**EXERCISE OBJECTIVE:** Would you return the complete listing below word for word?

**EXCERPTED DATA:**
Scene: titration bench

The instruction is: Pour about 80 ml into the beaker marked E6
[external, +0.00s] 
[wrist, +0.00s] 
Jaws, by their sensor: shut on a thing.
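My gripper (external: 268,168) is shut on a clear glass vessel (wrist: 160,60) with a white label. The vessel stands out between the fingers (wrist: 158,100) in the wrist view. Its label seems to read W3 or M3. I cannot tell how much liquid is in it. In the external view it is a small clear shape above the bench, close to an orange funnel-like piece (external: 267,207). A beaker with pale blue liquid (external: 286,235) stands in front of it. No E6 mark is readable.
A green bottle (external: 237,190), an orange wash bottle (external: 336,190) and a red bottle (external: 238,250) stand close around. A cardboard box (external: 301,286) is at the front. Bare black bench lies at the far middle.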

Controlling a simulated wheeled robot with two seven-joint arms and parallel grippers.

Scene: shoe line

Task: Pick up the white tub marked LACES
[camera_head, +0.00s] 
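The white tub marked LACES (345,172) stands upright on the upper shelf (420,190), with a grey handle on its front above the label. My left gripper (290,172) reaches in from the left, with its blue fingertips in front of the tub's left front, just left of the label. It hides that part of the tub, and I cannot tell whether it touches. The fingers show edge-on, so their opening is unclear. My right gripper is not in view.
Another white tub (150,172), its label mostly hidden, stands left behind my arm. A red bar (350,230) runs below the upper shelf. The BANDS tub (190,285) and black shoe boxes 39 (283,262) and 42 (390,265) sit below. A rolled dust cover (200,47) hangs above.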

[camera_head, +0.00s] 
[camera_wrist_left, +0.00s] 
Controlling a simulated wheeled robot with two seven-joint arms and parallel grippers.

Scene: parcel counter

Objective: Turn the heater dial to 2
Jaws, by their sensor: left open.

**TASK SOLUTION:**
Scene: titration bench

The instruction is: Pour about 80 ml into the beaker marked E6
[external, +0.00s] 
[wrist, +0.00s] 
Jaws, by their sensor: shut on a thing.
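My gripper (external: 268,168) is shut on a clear glass vessel (wrist: 160,60) with a white label. The vessel stands out between the fingers (wrist: 158,100) in the wrist view. Its label seems to read W3 or M3. I cannot tell how much liquid is in it. In the external view it is a small clear shape above the bench, close to an orange funnel-like piece (external: 267,207). A beaker with pale blue liquid (external: 286,235) stands in front of it. No E6 mark is readable.
A green bottle (external: 237,190), an orange wash bottle (external: 336,190) and a red bottle (external: 238,250) stand close around. A cardboard box (external: 301,286) is at the front. Bare black bench lies at the far middle.

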Controlling a simulated wheeled robot with two seven-joint arms and parallel grippers.

Scene: shoe line

Task: Pick up the white tub marked LACES
[camera_head, +0.00s] 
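The white tub marked LACES (345,172) stands upright on the upper shelf (420,190), with a grey handle on its front above the label. My left gripper (290,172) reaches in from the left, with its blue fingertips in front of the tub's left front, just left of the label. It hides that part of the tub, and I cannot tell whether it touches. The fingers show edge-on, so their opening is unclear. My right gripper is not in view.
Another white tub (150,172), its label mostly hidden, stands left behind my arm. A red bar (350,230) runs below the upper shelf. The BANDS tub (190,285) and black shoe boxes 39 (283,262) and 42 (390,265) sit below. A rolled dust cover (200,47) hangs above.

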[camera_head, +0.00s] 
[camera_wrist_left, +0.00s] 
Controlling a simulated wheeled robot with two seven-joint arms and parallel grippers.

Scene: parcel counter

Objective: Turn the heater dial to 2
Jaws, by their sensor: left open.

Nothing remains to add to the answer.